Kak, mungkin surat ini tidak akan selegendaris surat-surat Kartini kepada orang Belanda. Juga, tidak seromantis surat Kahlil Gibran, lebih tepatnya syair kepada kekasihnya, May Ziyadah. Pula, surat cinta Al-Ghazali. Surat-surat itu sudah aku gasak habis.

Perihal cinta, Kak, aku banyak belajar dari Al-Ghazali. Buku Ihya Ulumuddin telah membongkar klasifikasi cinta yang penting untuk kau ketahui. Pertama, cinta karena faktor internal. Hmm, sederhananya cinta fisik, Kak. Kedua, cinta karena harta, ketiga, cinta karena Allah. Cinta ini tidak lagi memandang siapa dan bagaimana. Baginya cinta adalah anugerah dari-Nya. Dan keempat, cinta hanya dan karena Allah. Cinta keempat ini hanya mampu dimiliki orang-orang sufi.

Orang sufi, dari kisah yang aku baca di buku Memilih Jomblo karya Husein Muhammad dia tidak lagi butuh cinta (lawan jenis). Fokus hidupnya adalah bekerja dan berkarya. Cintanya hanya satu kepada Sang Khaliq. Mereka percaya cinta dari-Nya sumber segalanya. Orang sufi, enggan untuk menduakan cinta-Nya.

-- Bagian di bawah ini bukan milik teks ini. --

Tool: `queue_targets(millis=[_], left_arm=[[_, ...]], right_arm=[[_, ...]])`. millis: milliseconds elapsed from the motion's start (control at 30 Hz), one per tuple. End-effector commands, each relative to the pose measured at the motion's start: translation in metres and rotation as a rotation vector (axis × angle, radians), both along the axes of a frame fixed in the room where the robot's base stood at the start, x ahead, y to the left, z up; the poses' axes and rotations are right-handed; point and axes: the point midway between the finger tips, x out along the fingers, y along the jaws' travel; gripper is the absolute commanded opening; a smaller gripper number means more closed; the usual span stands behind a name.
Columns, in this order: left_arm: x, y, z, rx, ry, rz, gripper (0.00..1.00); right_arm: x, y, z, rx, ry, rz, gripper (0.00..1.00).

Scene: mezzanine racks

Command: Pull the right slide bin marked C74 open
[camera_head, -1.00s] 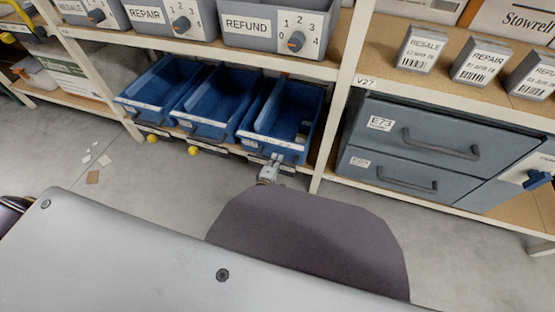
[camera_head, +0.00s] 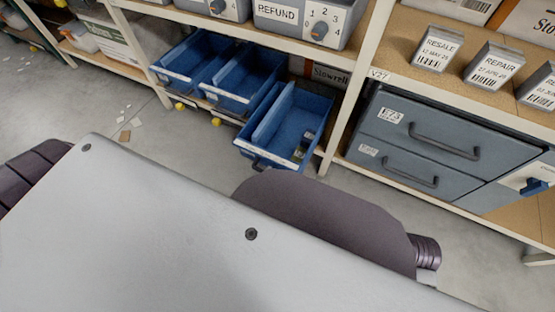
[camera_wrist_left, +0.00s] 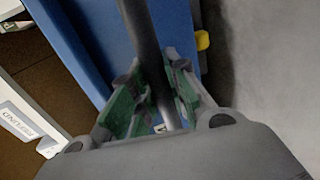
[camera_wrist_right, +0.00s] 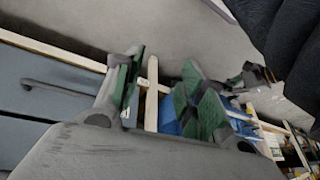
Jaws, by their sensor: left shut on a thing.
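The right slide bin (camera_head: 273,126), blue and open-topped, juts out of the lower shelf well past its two neighbours in the head view. A small dark item (camera_head: 303,146) lies inside it. Its marking is too small to read. My left gripper (camera_wrist_left: 153,98) is shut around a dark bar handle (camera_wrist_left: 140,35) on the blue bin front, seen in the left wrist view. In the head view the gripper is mostly hidden behind my own arm. My right gripper (camera_wrist_right: 160,90) is open and empty, with its fingers apart, facing the racks from a distance.
Two more blue bins (camera_head: 196,60) and (camera_head: 244,78) sit to the left, with yellow knobs (camera_head: 216,121) below. Grey drawers marked E73 (camera_head: 437,133) stand right of the rack post. The REFUND bin (camera_head: 310,20) is on the shelf above.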

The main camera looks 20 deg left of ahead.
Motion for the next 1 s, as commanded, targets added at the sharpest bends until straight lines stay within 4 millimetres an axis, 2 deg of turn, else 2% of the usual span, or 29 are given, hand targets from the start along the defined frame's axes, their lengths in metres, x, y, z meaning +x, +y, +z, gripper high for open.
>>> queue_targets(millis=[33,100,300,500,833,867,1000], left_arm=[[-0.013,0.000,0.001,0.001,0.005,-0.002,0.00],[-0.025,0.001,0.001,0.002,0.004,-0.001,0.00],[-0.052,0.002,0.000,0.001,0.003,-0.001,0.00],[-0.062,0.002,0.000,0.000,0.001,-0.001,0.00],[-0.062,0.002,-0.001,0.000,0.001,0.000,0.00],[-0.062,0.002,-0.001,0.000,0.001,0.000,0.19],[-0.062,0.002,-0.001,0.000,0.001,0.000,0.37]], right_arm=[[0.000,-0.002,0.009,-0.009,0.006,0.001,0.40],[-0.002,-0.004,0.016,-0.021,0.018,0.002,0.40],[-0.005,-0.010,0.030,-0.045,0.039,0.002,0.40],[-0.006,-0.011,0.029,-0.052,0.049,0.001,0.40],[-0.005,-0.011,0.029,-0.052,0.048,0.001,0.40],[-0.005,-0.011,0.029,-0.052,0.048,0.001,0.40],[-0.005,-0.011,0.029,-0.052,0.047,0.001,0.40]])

Di buku itu, aku mengenal Rabi’ah Al-‘Adawiyah Al-Bashriyyah. Rabi’ah tak menikah dan tak ingin menikah dengan laki-laki siapa pun. Ia menolak laki-laki yang datang kepadanya, sekaya, sebesar, dan setinggi apa pun keilmuan dan kehebatan laki-laki itu. Seluruh hidupnya diliputi oleh gairah cinta kepada Tuhan, tak ada yang lain dan tak ingin yang lain. Hari-harinya disibukan untuk menyebut nama-nama-Nya, memuji-Nya, mensucikan-Nya, dan merindukan-Nya. Malam-malamnya dihabiskan untuk menjalin keintiman bersama-Nya. Hingga ia menjadi cinta Tuhan sepanjang sejarah.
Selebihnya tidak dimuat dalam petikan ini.